Active parents have the proper amount of involvement in their child’s life. They communicate with their child in effective ways that encourage the child to voice their opinion and solve their own problems. Five steps to active parenting communication are: 1) listen ACTIVELY. Ask questions. Show that you are really listening. 2) respond to their feelings 3) look for alternative or evaluate the consequences 4) offer encouragement that they will make the right decision and then 5) follow up with them later. Show them that you really do care! Most of these suggestions pertain specifically to teenagers but any child should be allowed to voice their opinions and thoughts. It increase their self-esteem and isn’t that what all parents want for their children?

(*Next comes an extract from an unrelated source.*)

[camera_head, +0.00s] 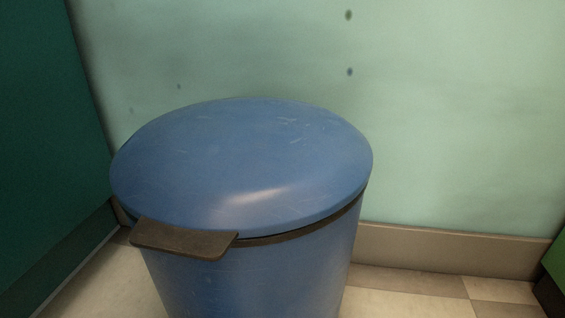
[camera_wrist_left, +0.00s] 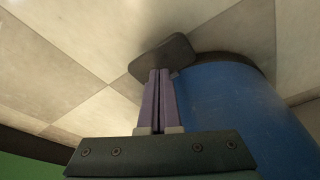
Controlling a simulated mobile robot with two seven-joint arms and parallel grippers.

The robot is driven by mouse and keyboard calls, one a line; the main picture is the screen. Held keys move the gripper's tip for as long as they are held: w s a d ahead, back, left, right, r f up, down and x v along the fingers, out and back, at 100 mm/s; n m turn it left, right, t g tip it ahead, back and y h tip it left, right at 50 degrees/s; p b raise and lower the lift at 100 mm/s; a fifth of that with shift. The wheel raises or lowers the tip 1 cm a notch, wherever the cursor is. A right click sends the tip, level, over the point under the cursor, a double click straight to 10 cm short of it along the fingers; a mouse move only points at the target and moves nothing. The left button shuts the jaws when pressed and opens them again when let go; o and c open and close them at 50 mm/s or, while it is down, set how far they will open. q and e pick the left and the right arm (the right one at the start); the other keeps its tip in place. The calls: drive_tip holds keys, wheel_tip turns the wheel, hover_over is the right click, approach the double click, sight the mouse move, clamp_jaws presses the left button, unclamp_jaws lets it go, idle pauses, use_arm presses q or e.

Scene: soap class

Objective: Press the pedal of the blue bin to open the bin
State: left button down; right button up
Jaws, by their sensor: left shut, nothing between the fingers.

Unfortunately as a parent they also have to teach responsibility and discipline. The most important things about disciplining I learned is one, to involve the child and two make sure the punishment fits the crime. The best way to teach children is through natural consequences. Natural consequences are the results of the child’s action when the parent doesn’t get involved. For example, when a child stays up really late and then has to get up the next morning for school. The parent isn’t inflicting any punishment on the child for staying up past their bedtime but the child is very tired! Natural consequence!
The greatest jobs parents have is loving and encouraging their child. There are so many opportunities parents have to encourage rather than discourage their child if they only recognize them. Teens, but I imagine all children really have certain needs. They can either fulfill these needs in a positive way or a negative way but the needs must be met! With the love and encouragement from their parents teens have the courage they need to face their problems and fulfill their needs in positive ways.
Parenting is a blessing from our Father in heaven. He has given us a small glimpse of the eternities. He has allowed us to step into His life and see what a marvelous calling it is to be a parent. It’s a great responsibility to teach Gods children and to be responsible for them here on earth. Our father has not left us alone in it though. He will help us do it all along the way if we ask. He loves our children more than we even could! We are blessed to know that once we are parent we will always be parents. Never give up on a child not matter how lost they seem. The game is not over, it is never over! They will be our child forever because a family is forever!